++++ SOURCE MATERIAL ++++

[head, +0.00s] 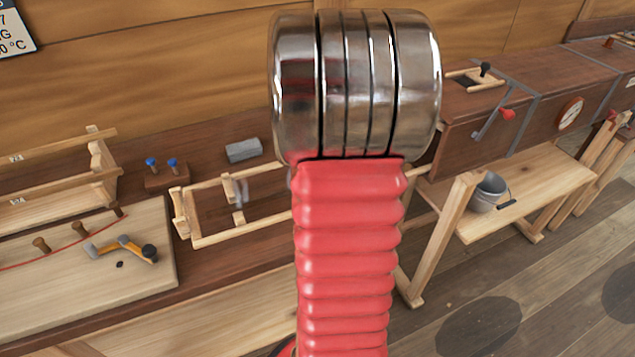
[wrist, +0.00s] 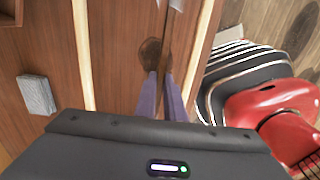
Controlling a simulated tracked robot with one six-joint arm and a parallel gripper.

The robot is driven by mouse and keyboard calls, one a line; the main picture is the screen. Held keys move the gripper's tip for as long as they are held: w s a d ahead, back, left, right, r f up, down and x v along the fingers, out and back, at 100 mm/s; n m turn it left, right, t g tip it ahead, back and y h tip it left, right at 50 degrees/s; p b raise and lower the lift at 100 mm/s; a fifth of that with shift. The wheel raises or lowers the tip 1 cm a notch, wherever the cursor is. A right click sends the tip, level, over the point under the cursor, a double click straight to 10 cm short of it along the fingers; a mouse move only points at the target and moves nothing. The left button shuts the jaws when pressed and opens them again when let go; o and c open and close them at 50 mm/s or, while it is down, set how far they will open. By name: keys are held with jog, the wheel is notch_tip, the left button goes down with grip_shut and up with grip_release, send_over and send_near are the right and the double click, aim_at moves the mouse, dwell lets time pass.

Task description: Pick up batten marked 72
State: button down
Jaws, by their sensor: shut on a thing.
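Pale battens with small black marks lie across a wooden rack in the head view: an upper batten (head: 60,146) and a lower batten (head: 65,188). The marks are too small for me to read surely. My gripper (wrist: 159,76) shows in the wrist view as two purple fingers close together. A dark brown rounded piece (wrist: 149,49) is at their tips, and the fingers look shut on it, though I cannot tell what it is. In the head view my arm hides most of the gripper, which is over the open wooden frame, away from the marked battens.
The open wooden frame (head: 215,239) is at the bench's middle. A grey block (head: 243,150) lies behind it, and shows in the wrist view (wrist: 37,94). A board with pegs (head: 60,290) is at left, a bucket (head: 488,194) on a low bench at right.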

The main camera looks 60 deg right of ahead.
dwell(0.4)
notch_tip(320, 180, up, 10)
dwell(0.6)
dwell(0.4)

++++

### PROMPT
Look through the data and show every line containing "robot".

### COMPLETED TASK
Controlling a simulated tracked robot with one six-joint arm and a parallel gripper.
The robot is driven by mouse and keyboard calls, one a line; the main picture is the screen. Held keys move the gripper's tip for as long as they are held: w s a d ahead, back, left, right, r f up, down and x v along the fingers, out and back, at 100 mm/s; n m turn it left, right, t g tip it ahead, back and y h tip it left, right at 50 degrees/s; p b raise and lower the lift at 100 mm/s; a fifth of that with shift. The wheel raises or lowers the tip 1 cm a notch, wherever the cursor is. A right click sends the tip, level, over the point under the cursor, a double click straight to 10 cm short of it along the fingers; a mouse move only points at the target and moves nothing. The left button shuts the jaws when pressed and opens them again when let go; o and c open and close them at 50 mm/s or, while it is down, set how far they will open. By name: keys are held with jog, the wheel is notch_tip, the left button goes down with grip_shut and up with grip_release, send_over and send_near are the right and the double click, aim_at moves the mouse, dwell lets time pass.

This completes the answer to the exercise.